Depuis son adoption en 2002, tous les lundis précédant le 25 mai ne sont plus la fête de « Dollard » ni même cette « fête de la Reine » qui indiffère une grande majorité de québécois(e)s, mais bien le « Jour des patriotes ». Ce jour férié est devenu une merveilleuse occasion, pour les formations indépendantistes, d’organiser des activités commémoratives aux quatre coins du Québec, afin de rappeler que la société de l’époque n’était pas la théocratie que l’on s’imagine encore quelques fois, mais une société qui était au diapason de ce monde en plein bouleversement.

L’objectif de cette fête nationale est certes de souligner l’importance de l’héritage de la rébellion de 1837-1838, mais rares sont les organisations qui se limitent à la seule commémoration historique, puisque ce jour est avant tout perçu comme le « jour des indépendantistes » et de leur lutte. C’est pour cette raison que la maintenant traditionnelle « Marche des patriotes » est l’activité annuelle la plus connue, puisqu’elle est l’une des rares ayant un caractère vraiment militant. Cette marche s’apparente d’ailleurs beaucoup plus à une manifestation qu’à une simple marche commémorative, étant donné que les mots d’ordre sont généralement des revendications directement issues de l’actualité politique.

Malgré le fait que la popularité de l’événement oscille comme tout autre, la tendance des dernières années est plutôt à la baisse. Les commentateurs médiatiques, bien souvent d’emblée hostile à l’événement, ont évidemment trouvé de longue date la seule raison qui vaille, soit la perte d’intérêt de la population envers la question nationale. Ce qui arrange leur propagande et leur évite d’analyser plus à fond le problème. De toute façon, d’année en année, c’est toujours la même rengaine et les articles sur les prochaines marches ne risquent pas d’être bien différents, puisque ces journalistes et commentateurs ont tendance à recycler leurs « profondes analyses » chaque année.

Cependant, si je ne crois pas qu’il faille mettre la faute sur cette soi-disant « démobilisation populaire », qui arrange bien le statu quo fédéral, il existe néanmoins un autre élément qui explique beaucoup mieux pourquoi bien des militantes et militants se désintéressent de la « Marche des patriotes », voire des organisations indépendantistes officielles. Il en va d’ailleurs de même de la popularité des symboles de cette rébellion, comme le drapeau vert, blanc et rouge et le fameux « Vieux de ‘37 », qui sont pourtant nos seuls référents révolutionnaires.

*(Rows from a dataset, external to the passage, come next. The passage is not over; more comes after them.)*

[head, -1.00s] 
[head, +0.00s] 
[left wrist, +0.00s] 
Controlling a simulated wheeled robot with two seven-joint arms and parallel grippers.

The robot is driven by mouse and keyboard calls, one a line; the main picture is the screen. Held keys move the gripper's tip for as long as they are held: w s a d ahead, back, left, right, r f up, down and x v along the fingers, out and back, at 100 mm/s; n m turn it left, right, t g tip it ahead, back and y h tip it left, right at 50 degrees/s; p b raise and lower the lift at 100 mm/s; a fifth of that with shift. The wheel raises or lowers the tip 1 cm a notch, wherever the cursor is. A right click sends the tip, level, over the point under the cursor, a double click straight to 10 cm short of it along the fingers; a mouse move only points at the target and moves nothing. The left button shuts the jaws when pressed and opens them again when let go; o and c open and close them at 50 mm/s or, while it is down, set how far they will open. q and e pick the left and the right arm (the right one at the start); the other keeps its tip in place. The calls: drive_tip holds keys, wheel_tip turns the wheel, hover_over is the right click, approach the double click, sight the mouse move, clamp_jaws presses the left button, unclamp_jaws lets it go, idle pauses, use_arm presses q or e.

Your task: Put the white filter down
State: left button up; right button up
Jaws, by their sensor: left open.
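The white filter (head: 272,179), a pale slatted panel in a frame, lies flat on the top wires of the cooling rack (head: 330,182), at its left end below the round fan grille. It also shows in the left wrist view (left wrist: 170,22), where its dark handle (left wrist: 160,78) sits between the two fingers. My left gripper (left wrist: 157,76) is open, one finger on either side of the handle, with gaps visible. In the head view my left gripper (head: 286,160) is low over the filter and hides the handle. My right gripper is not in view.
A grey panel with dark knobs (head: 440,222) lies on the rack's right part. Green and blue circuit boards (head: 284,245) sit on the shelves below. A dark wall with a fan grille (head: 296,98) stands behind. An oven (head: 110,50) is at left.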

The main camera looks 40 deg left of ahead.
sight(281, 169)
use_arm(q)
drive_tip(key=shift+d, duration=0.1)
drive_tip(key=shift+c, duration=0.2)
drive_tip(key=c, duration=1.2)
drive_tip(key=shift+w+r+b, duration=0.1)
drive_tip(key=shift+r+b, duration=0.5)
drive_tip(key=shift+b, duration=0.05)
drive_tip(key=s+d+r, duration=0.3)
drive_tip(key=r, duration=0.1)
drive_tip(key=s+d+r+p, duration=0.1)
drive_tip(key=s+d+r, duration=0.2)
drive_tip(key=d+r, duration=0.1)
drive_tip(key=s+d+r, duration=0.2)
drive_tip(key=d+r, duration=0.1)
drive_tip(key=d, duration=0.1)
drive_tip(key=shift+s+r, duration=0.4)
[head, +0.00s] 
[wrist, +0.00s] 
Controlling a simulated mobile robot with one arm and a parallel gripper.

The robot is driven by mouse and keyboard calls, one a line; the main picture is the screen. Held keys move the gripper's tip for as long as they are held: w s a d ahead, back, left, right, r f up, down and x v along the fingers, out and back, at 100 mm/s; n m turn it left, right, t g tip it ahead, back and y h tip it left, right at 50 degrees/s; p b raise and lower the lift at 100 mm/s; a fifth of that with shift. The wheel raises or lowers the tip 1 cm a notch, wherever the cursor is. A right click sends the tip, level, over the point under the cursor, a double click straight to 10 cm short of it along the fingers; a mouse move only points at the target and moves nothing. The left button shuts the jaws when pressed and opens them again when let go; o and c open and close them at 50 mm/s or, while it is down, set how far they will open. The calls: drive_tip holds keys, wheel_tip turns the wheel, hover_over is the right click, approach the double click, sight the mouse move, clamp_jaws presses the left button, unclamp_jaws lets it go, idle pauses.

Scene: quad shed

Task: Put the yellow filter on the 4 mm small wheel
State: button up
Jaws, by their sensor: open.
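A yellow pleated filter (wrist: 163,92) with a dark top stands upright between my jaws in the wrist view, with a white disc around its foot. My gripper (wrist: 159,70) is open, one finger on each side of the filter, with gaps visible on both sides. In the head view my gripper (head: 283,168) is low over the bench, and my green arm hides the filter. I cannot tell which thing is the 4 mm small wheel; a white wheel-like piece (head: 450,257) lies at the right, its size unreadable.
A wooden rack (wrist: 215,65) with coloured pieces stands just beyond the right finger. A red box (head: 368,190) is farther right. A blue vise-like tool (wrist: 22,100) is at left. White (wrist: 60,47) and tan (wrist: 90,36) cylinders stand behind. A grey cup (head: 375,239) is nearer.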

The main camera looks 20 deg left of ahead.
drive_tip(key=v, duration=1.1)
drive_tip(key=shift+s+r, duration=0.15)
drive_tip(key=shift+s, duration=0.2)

Au même titre que le mouvement souverainiste dans son ensemble, le symbolisme de la rébellion de 1837-1838 souffre de la fracture gauche-droite, qui gangrène depuis plus de 10 ans son unité. Je ne vais pas revenir sur les causes de cette fracture, puisque je l’ai déjà expliqué dans nombre d’articles, mais qui tiennent essentiellement à la mise au rencard de l’option par ses représentants officiels. Notons tout de même que cette fracture au sein du mouvement indépendantiste, entre une gauche et une droite qui se radicalise, rend l’événement et les mots d’ordre de plus en plus durs à établir.

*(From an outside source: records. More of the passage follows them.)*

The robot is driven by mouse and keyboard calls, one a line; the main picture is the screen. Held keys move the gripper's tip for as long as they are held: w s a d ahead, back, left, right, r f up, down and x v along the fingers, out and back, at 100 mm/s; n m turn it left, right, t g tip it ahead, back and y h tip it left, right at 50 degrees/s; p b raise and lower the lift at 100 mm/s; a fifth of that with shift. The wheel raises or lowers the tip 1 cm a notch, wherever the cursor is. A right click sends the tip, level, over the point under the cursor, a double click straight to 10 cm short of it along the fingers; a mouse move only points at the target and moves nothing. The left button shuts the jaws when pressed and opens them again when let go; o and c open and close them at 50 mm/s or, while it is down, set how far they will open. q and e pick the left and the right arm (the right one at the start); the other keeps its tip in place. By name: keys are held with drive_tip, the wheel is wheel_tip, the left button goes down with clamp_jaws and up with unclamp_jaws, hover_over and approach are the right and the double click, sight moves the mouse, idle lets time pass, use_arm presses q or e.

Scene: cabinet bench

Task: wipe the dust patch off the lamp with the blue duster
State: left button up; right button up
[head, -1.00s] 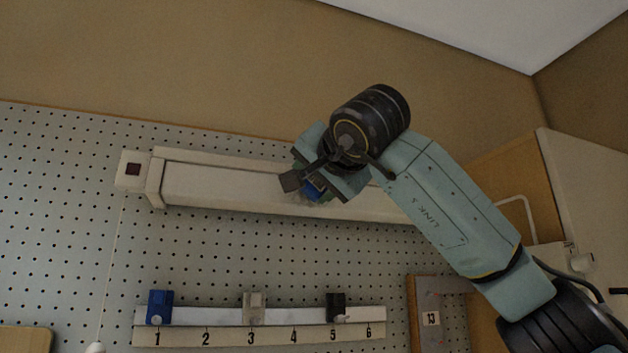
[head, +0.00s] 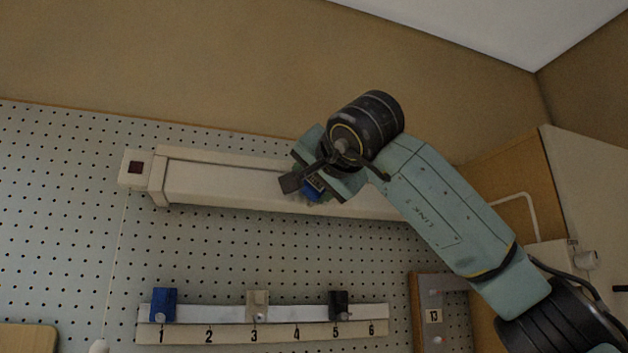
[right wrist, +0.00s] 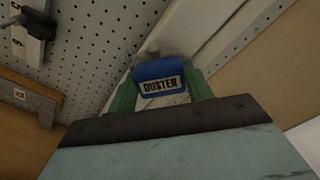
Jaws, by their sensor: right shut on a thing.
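The lamp (head: 225,184) is a long pale box fixed along the pegboard, with a small end block carrying a dark red square. My right gripper (head: 316,186) is in front of the lamp's middle, shut on the blue duster (head: 312,191). In the right wrist view, the duster (right wrist: 160,72), labelled DUSTER, sits between the green fingers, its far end close to the lamp (right wrist: 190,30). A dark smudge shows just past the duster there; I cannot tell whether it is dust or bristles. Contact with the lamp is unclear. My left gripper is out of view.
Below the lamp, a numbered rail (head: 225,334) carries a blue holder (head: 163,304), a beige one (head: 258,304) and a black one (head: 340,305). The pegboard between lamp and rail is clear.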

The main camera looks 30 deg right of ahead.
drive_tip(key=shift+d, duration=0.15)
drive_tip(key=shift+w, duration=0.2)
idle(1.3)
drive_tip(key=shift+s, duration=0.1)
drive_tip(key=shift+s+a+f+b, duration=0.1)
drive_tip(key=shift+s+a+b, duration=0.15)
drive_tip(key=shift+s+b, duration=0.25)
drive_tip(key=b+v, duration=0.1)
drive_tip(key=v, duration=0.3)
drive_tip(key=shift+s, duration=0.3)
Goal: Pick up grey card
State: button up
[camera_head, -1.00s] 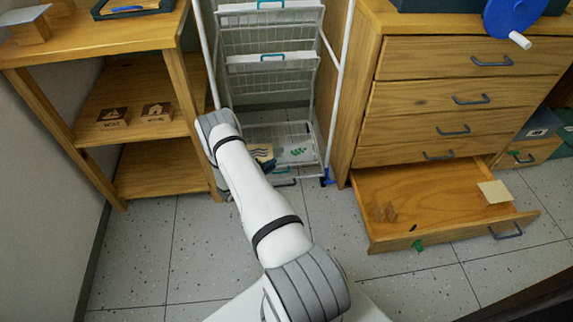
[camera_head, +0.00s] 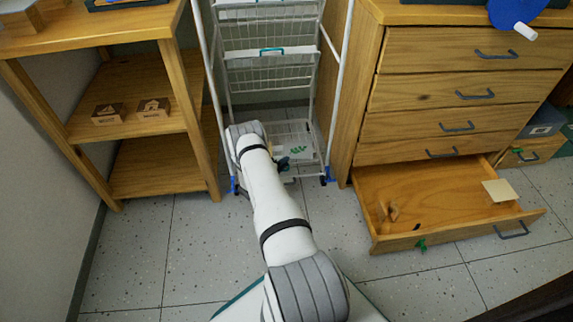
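A light grey card with green leaf-like marks (camera_head: 298,152) lies in the bottom tier of the white wire rack (camera_head: 309,130). My arm reaches down to that tier from the front. The dark tip of my gripper (camera_head: 283,163) shows just beside the arm, at the card's lower left edge in the picture. Whether it touches the card I cannot tell. The arm hides most of the gripper, and its fingers cannot be made out.
A wooden shelf (camera_head: 152,185) stands left of the rack, with two small printed blocks (camera_head: 108,113) on it. A wooden drawer chest (camera_head: 460,80) stands right. Its bottom drawer (camera_head: 440,205) is pulled out, with a cream card (camera_head: 500,190) on its right edge. The rack's side posts are close to my arm.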

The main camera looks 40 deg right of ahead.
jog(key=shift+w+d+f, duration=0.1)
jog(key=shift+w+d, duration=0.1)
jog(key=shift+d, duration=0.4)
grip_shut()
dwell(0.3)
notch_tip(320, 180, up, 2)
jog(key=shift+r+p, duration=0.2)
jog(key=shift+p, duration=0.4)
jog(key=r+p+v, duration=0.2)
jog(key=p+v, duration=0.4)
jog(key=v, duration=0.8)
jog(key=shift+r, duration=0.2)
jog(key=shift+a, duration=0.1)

Qu’il ait un axe gauche et droit à la cause indépendantiste est loin d’être une nouveauté. C’est même une constante de l’histoire de l’indépendantisme moderne. Toutefois, la nouveauté est cette implantation durable d’une extrême droite au sein même du mouvement. Certains me rétorqueront probablement que des tentatives d’implantation de l’extrême droite à la Marche des patriotes n’est pas non plus une nouveauté et que de nombreux cas de ce genre furent signalés depuis les tous début de la marche. Cela n’est certes pas faux, mais je crois que certains scandales qui ont jadis eu lieu dans les années 2000 étaient bien souvent fort exagérés et contestables. Souvenons-nous que certains de ces scandales ont touché l’Organisation du Québécois et notre regretté camarade Pierre Falardeau. Qui, comme chacun sait, n’ont strictement rien à voir avec l’extrême droite, c’est le moins que l’on puisse dire !

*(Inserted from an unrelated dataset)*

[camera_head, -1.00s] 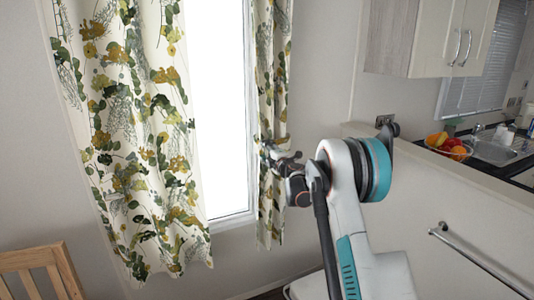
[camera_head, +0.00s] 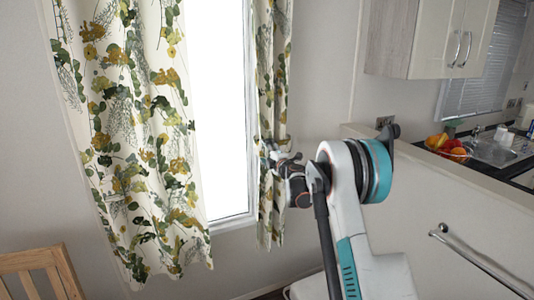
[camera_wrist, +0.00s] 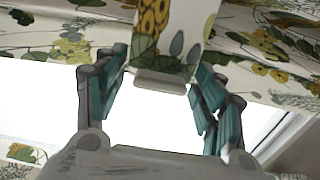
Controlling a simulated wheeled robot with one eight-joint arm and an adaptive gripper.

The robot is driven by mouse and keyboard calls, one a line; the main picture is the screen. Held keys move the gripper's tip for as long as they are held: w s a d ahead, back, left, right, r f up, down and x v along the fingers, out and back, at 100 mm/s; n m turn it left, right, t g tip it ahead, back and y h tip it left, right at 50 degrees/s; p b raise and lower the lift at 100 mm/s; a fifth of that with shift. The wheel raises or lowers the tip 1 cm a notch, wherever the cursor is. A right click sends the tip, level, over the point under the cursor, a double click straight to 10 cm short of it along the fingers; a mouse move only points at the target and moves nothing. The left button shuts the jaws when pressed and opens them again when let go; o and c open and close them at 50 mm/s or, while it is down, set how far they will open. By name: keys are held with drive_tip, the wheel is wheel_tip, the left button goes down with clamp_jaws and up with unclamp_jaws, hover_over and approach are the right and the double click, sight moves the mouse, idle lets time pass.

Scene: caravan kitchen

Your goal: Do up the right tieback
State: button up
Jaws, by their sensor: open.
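The right curtain (camera_head: 272,60), cream with green and mustard leaves, hangs narrow at the right side of the bright window. My gripper (camera_head: 269,151) is at this curtain, a little below mid-height. In the wrist view my gripper (camera_wrist: 160,92) is open, with a teal-padded finger on each side. A strip of the same floral fabric, seemingly the right tieback (camera_wrist: 172,28), comes down from the top between the fingers. Its end has a pale grey tab (camera_wrist: 160,84). I see gaps beside the tab, and cannot tell whether either finger touches the strip. Any fastening point on the wall is not visible.
The wide left curtain (camera_head: 130,130) hangs loose. A wooden chair (camera_head: 45,272) stands at lower left. A half wall (camera_head: 430,190) with a metal rail (camera_head: 480,262) is at right, below a cabinet (camera_head: 430,38). A fruit bowl (camera_head: 447,150) sits near the sink.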

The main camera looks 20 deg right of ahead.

Mais ce qui me semblait exagéré hier, ne l’est plus depuis un certain nombre d’années et semble désormais être une tendance à la hausse, puisque le nombre d’individus et de groupes de ce genre ne cesse d’augmenter. Au point même d’être maintenant en position de corrompre durablement l’esprit des patriotes en même temps que celui du combat indépendantiste. Si hier des militants d’extrême droite pouvaient sporadiquement s’intégrer dans les cortèges, en tant qu’individu ou en tant que petit groupe, il s’agissait toujours de cas marginal, qui n’influençait pas l’esprit de l’événement et qui pouvait être aisément ignoré. Désormais, c’est une composante importante du mouvement qui se trouve parasité par des groupes beaucoup plus intéressés à combattre l’Islam et l’immigration qu’à lutter pour la liberté du peuple québécois. Ce qui conduit inévitablement plusieurs souverainistes désabusés par « l’attentisme » du PQ vers le petit nationalisme de province et l’inquiétude identitaire que promeut l’extrême droite.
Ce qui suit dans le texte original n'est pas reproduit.